--- start Rows ---

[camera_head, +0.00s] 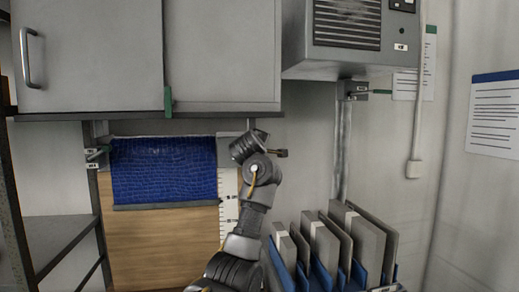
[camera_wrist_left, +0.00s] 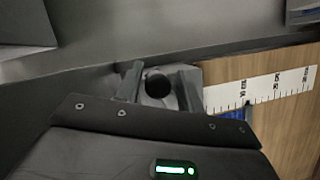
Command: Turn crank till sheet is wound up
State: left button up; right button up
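A blue textured sheet (camera_head: 164,170) hangs partly down under the cabinet in the head view, with a grey bar (camera_head: 165,206) along its lower edge. A wooden panel (camera_head: 160,245) shows below it. My left gripper (camera_head: 243,146) is at the sheet's upper right corner and hides most of the crank there. In the left wrist view, the gripper's two fingers (camera_wrist_left: 160,88) stand close on either side of a dark round crank knob (camera_wrist_left: 158,84). The right gripper is not in view.
A white scale strip (camera_head: 228,205) runs down the sheet's right side. A grey cabinet (camera_head: 150,60) overhangs the sheet. A blue rack with grey folders (camera_head: 330,245) stands right of my arm. A vented box (camera_head: 350,35) hangs on the wall above.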

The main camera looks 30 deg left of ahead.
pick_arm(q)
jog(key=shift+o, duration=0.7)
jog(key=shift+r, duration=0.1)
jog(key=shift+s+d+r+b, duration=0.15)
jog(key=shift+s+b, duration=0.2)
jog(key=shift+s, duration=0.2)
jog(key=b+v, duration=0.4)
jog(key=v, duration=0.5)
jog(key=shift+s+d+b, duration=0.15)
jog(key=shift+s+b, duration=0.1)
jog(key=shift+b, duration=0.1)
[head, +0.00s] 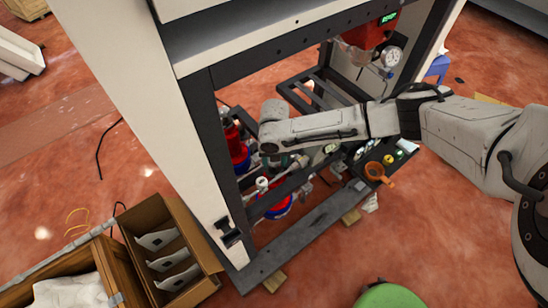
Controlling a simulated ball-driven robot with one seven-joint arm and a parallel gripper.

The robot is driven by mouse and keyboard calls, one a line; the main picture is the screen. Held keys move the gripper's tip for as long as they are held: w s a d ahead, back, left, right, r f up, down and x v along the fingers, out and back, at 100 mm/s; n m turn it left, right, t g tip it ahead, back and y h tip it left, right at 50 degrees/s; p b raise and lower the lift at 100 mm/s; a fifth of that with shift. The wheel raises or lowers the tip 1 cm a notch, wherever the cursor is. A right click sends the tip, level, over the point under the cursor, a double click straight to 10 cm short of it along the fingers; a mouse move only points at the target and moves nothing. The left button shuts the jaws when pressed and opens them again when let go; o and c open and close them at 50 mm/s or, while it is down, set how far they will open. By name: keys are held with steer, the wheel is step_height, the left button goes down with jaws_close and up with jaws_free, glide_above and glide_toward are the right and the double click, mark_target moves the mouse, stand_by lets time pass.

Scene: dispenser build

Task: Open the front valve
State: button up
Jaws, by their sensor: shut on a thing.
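My arm reaches from the right into the dark-framed cabinet. My gripper (280,160) is a small dark shape under the pale wrist, low inside the frame. It is shut on a thing at the top of the front red and blue tank (277,208), which fits the front valve, though the valve's handle and its turn are too small to make out. A white knob-like part (262,184) shows just left of and below the gripper. A second red and blue tank (238,150) stands further left, partly behind the frame post.
The cabinet's dark post and lower beam (318,228) stand close around the arm. A black tray (398,160) with an orange ring-shaped item (376,172) lies right of the tanks. A red unit with a gauge (391,57) hangs above. A cardboard box (205,285) stands front left.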

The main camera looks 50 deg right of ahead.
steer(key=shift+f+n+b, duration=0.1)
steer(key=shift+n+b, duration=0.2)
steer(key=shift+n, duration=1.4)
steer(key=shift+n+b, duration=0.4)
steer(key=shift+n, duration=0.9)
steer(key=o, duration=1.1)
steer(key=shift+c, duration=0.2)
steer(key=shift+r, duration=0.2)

--- end Rows ---

- **Aim of the task**: Quote the records in their entirety, keeping the wording exact and excluding pictures.

- **Final result**:
[camera_head, +0.00s] 
[camera_wrist_left, +0.00s] 
Command: Turn crank till sheet is wound up
State: left button up; right button up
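A blue textured sheet (camera_head: 164,170) hangs partly down under the cabinet in the head view, with a grey bar (camera_head: 165,206) along its lower edge. A wooden panel (camera_head: 160,245) shows below it. My left gripper (camera_head: 243,146) is at the sheet's upper right corner and hides most of the crank there. In the left wrist view, the gripper's two fingers (camera_wrist_left: 160,88) stand close on either side of a dark round crank knob (camera_wrist_left: 158,84). The right gripper is not in view.
A white scale strip (camera_head: 228,205) runs down the sheet's right side. A grey cabinet (camera_head: 150,60) overhangs the sheet. A blue rack with grey folders (camera_head: 330,245) stands right of my arm. A vented box (camera_head: 350,35) hangs on the wall above.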

The main camera looks 30 deg left of ahead.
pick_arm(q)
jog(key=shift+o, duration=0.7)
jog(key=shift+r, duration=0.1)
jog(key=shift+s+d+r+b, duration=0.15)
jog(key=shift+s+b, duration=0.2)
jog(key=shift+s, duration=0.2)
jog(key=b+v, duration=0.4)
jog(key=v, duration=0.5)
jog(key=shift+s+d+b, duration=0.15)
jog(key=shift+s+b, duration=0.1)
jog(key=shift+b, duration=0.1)
[head, +0.00s] 
Controlling a simulated ball-driven robot with one seven-joint arm and a parallel gripper.

The robot is driven by mouse and keyboard calls, one a line; the main picture is the screen. Held keys move the gripper's tip for as long as they are held: w s a d ahead, back, left, right, r f up, down and x v along the fingers, out and back, at 100 mm/s; n m turn it left, right, t g tip it ahead, back and y h tip it left, right at 50 degrees/s; p b raise and lower the lift at 100 mm/s; a fifth of that with shift. The wheel raises or lowers the tip 1 cm a notch, wherever the cursor is. A right click sends the tip, level, over the point under the cursor, a double click straight to 10 cm short of it along the fingers; a mouse move only points at the target and moves nothing. The left button shuts the jaws when pressed and opens them again when let go; o and c open and close them at 50 mm/s or, while it is down, set how far they will open. By name: keys are held with steer, the wheel is step_height, the left button goes down with jaws_close and up with jaws_free, glide_above and glide_toward are the right and the double click, mark_target moves the mouse, stand_by lets time pass.

Scene: dispenser build

Task: Open the front valve
State: button up
Jaws, by their sensor: shut on a thing.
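My arm reaches from the right into the dark-framed cabinet. My gripper (280,160) is a small dark shape under the pale wrist, low inside the frame. It is shut on a thing at the top of the front red and blue tank (277,208), which fits the front valve, though the valve's handle and its turn are too small to make out. A white knob-like part (262,184) shows just left of and below the gripper. A second red and blue tank (238,150) stands further left, partly behind the frame post.
The cabinet's dark post and lower beam (318,228) stand close around the arm. A black tray (398,160) with an orange ring-shaped item (376,172) lies right of the tanks. A red unit with a gauge (391,57) hangs above. A cardboard box (205,285) stands front left.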

The main camera looks 50 deg right of ahead.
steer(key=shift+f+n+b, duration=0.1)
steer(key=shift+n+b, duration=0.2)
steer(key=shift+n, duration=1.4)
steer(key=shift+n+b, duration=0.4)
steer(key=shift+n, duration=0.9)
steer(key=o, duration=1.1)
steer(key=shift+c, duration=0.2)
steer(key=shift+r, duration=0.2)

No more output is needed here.